_Given data:_

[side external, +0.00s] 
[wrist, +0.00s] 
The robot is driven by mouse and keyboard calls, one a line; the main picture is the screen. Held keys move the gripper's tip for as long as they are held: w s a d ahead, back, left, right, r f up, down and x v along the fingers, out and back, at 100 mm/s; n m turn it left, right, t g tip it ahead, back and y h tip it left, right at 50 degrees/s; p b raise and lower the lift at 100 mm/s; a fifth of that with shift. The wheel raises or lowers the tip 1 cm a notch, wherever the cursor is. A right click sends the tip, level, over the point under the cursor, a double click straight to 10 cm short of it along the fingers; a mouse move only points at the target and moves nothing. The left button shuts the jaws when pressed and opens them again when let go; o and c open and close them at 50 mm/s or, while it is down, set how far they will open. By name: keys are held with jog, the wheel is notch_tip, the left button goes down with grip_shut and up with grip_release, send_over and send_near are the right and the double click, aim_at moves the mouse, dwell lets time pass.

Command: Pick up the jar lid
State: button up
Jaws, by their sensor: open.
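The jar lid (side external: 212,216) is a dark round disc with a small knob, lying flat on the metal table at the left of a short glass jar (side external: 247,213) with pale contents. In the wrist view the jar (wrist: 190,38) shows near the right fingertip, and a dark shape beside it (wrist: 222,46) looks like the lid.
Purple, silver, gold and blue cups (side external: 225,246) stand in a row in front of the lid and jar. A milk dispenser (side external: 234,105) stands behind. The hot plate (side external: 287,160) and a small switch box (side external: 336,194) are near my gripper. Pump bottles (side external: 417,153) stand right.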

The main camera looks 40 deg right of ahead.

_Given task:_ Count all lines of the data that include "button". The answer is the number alone.

_Problem solution:_ 2